Like in Texas, Catholics around the country gather in their respective state capitals each year to be a voice for life and dignity and ensure lawmakers hear the Gospel message about caring for most vulnerable in society.
Cardinal DiNardo said Advocacy Day was “of great importance to our Church, to our state’s legislators and to the people we serve.”
“We travel to Austin to discuss and advance the social teachings which come to us from Scripture and the teaching authority of the Church, and are inseparable from what we believe: that every human being is created in the image and likeness of God and has an inherent dignity and the right to life,” he said.

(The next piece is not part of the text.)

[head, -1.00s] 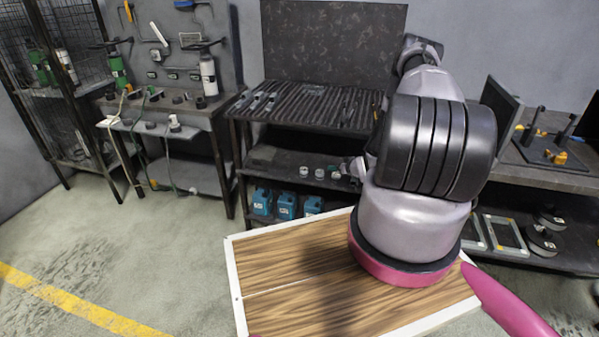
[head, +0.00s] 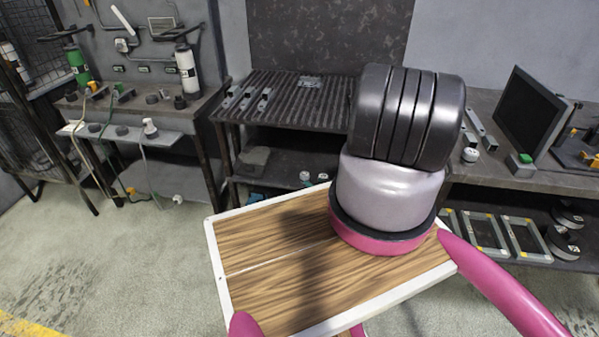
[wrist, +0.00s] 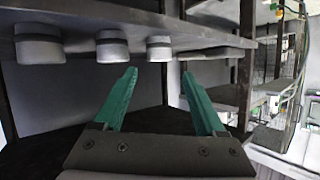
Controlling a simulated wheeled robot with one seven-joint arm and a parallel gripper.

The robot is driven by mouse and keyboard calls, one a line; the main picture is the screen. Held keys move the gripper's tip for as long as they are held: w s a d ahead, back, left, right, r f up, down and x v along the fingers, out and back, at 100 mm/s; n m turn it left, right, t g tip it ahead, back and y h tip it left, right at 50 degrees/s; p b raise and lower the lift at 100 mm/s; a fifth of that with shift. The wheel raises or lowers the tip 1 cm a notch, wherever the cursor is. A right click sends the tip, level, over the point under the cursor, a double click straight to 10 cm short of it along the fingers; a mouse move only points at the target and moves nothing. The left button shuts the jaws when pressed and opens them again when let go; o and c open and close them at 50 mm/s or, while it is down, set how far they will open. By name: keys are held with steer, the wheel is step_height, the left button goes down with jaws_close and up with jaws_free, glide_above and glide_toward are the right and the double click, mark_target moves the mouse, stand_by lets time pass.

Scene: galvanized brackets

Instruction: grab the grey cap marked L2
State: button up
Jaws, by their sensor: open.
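Three grey caps show in a row along a shelf (wrist: 200,14) in the wrist view: a left cap (wrist: 38,45), a middle cap (wrist: 112,46) and a right cap (wrist: 159,48). No marking is legible, so I cannot tell which is L2. My gripper (wrist: 159,74) is open and empty, its two green fingers apart. In the picture, the right cap is just above the gap between the fingertips; none is between them. In the head view, one pale cap (head: 304,176) shows on the lower shelf; my arm hides my gripper there.
A dark ribbed rack top (head: 300,105) is above the lower shelf. Dark uprights (wrist: 246,60) stand close right of the fingers in the wrist view. A bench with bottles (head: 187,72) is left; a monitor (head: 532,110) is right. Floor is clear at left.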

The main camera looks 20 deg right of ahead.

“It is encouraging to know that thousands of Catholics took time away from their schedules to support our bishops and to advance the social and moral concerns of the Church in pursuit of the common good,” he added.
“The pursuit of social justice is integral to our Catholic faith.”
“The pursuit of social justice is integral to our Catholic faith,” said Deacon Sam Dunning, director of the Office of Justice and Peace for the Archdiocese of Galveston-Houston. “Advocacy Day provides the Catholic faithful with an opportunity to live out the social mission of the Church; to incarnate these teachings in the real world — it is a great opportunity to both learn and live the social teachings of the Church.”
Having several thousand Catholics from across the state go to the Capitol as a unified group with one voice has a strong impact, Dunning said.
Jennifer Carr Allmon, executive director of the Texas Catholic Conference of Bishops, said the day was an exciting for constituents because they could stand in solidarity with their bishops and meet their local legislators who heard their points of view on important issues.
“The Catholic Church has a huge presence in Texas,” noted Dunning. “I know from personal experience that in the immediate wake of Advocacy Day, certain legislators are more attentive, have displayed interest in the areas of concern and many sign on as co-sponsors to bills the group is supporting.”